The woman is determined. Verse 25 tells us, “she came and knelt before him, saying, ‘Lord, help me'” and Jesus gives her a sharp reply. I always find it to be one of the reassuring things about the Gospels that they never leave out the awkward bits—if you were making the story up, you would not include stuff like this, you would not include the words that Jesus then speaks.

“It is not fair to take the children’s food and throw it to the dogs”, he says in verse 26. What he means is that he has come to teach and to heal the Jewish people and what is meant for them should not be given to the Gentiles, to those who were not Jewish. The word he uses has been suggested by some Bible commentators to mean puppies rather than dogs, but in their culture it was still very offensive to be compared to a dog, look at canine references in the Scriptures.

The woman responds with an equally sharp reply in verse 27,”Yes, Lord, yet even the dogs eat the crumbs that fall from their masters’ table”.

Jesus recognizes the woman’s sincerity, “Woman, great is your faith! Let it be done for you as you wish”, he exclaims in verse 28. Is there a sense there that he has put his hands up in acknowledgement that he has not treated the woman as he might have done? The irritation and the frustration he felt at being disturbed at the very moment when he needed rest and quietness are redirected in a positive way to addressing why the woman has broken into his quietness—And her daughter was healed instantly.

In his humanity and in his tiredness, Jesus has felt cross. He has been irascible. We cannot tell from the words on a page what his tone of voices was like, but it’s possible, just possible, that he may even have sounded rude to those who heard his words.

What matters is not how he felt, but how he responded to those feelings. When we read the story of the temptations in the wilderness, we see Jesus having feelings of temptation, but when he recognizes those feelings he responds by rejecting the power of Satan. When he recognises that he has spoken crossly to the Canaanite woman, he responds by directing his anger towards the cause of her pain and distress, by directing his power against the power that was holding her daughter.

If we read through the Gospels we see Jesus becoming enraged on a number of occasions, the most famous moment being when he went into the Temple and drove out the money changers who were making a profit from poor people. The Gospels do not teach us that we should be people who are never cross; what the Gospels teach us is that we should be cross in the right direction.

There is nowhere in the Gospels where Jesus says that it is fine just to accept wrong things, but when we feel cross, when we feel bad-tempered, what is important is that our anger achieves something positive. If we turned on to Saint Matthew Chapter 17:17, we would again encounter Jesus feeling angry, “You faithless and perverse generation, how much longer must I be with you? How much longer must I put up with you?” he says to his disciples who have failed to respond to a man who has brought to them an epileptic boy. To me those words suggest that Jesus felt a weariness and a frustration with the world, but he focuses himself not on expressing his feelings, but on changing the things that cause those feelings, “Bring him here to me”, he says, and the boy is healed.

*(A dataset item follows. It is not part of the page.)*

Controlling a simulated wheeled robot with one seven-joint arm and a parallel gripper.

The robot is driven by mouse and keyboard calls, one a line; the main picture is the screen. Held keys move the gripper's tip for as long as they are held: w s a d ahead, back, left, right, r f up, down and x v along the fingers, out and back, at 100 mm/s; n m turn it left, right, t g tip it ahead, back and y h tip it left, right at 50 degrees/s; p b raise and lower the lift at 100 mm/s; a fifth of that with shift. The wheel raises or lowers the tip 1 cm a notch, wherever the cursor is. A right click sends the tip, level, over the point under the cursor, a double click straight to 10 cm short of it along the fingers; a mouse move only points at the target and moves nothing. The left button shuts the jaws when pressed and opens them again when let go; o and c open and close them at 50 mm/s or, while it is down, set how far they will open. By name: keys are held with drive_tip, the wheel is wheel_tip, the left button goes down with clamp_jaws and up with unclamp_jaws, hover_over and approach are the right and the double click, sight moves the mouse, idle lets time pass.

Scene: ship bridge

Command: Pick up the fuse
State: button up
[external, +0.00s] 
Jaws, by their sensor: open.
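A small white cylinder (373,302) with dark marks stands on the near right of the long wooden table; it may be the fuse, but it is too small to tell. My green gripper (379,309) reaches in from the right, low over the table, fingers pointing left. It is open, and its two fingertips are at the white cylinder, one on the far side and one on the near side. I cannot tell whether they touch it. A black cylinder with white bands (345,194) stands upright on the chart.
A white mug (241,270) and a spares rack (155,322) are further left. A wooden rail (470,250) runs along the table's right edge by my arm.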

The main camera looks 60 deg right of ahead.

Christians should be in the business of changing things that make us mad. We should be in the business of changing things that are wrong. When things aren’t right, complain. When things aren’t right, don’t moan to the person next to you at work, sit down and write a letter. When things aren’t right, don’t store up all the crossness and anger inside, ask yourself why you are angry and what you are going to do about it.

Jesus felt tired at times, he felt weary, he wished people would go away and leave him alone, but he gets his anger focused in the right way. It’s OK to feel bad tempered, it’s OK to feel cross, what matters is being like Jesus, what matters is changing things.